What to produce
Produce an exact transcription of the listing below, omitting the pictures.

━━━━━━━━

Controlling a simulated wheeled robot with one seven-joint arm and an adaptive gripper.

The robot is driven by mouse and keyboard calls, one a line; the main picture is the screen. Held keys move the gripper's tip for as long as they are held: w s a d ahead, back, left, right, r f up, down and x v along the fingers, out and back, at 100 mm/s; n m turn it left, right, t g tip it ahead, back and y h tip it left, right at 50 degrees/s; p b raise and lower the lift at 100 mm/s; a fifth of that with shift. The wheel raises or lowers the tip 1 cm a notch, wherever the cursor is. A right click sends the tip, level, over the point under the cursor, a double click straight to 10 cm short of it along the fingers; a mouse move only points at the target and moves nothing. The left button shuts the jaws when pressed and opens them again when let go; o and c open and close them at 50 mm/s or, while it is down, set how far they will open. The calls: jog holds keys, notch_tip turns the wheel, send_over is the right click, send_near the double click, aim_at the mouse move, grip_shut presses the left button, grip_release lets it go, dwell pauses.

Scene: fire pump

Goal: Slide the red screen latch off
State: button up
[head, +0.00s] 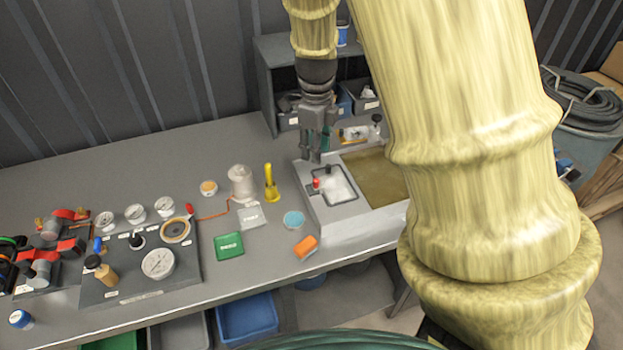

━━━━━━━━

Task response
Controlling a simulated wheeled robot with one seven-joint arm and an adaptive gripper.

The robot is driven by mouse and keyboard calls, one a line; the main picture is the screen. Held keys move the gripper's tip for as long as they are held: w s a d ahead, back, left, right, r f up, down and x v along the fingers, out and back, at 100 mm/s; n m turn it left, right, t g tip it ahead, back and y h tip it left, right at 50 degrees/s; p b raise and lower the lift at 100 mm/s; a fifth of that with shift. The wheel raises or lowers the tip 1 cm a notch, wherever the cursor is. A right click sends the tip, level, over the point under the cursor, a double click straight to 10 cm short of it along the fingers; a mouse move only points at the target and moves nothing. The left button shuts the jaws when pressed and opens them again when let go; o and c open and close them at 50 mm/s or, while it is down, set how far they will open. The calls: jog holds keys, notch_tip turns the wheel, send_over is the right click, send_near the double click, aim_at the mouse move, grip_shut presses the left button, grip_release lets it go, dwell pauses.

Scene: fire pump

Goal: Slide the red screen latch off
State: button up
[head, +0.00s] 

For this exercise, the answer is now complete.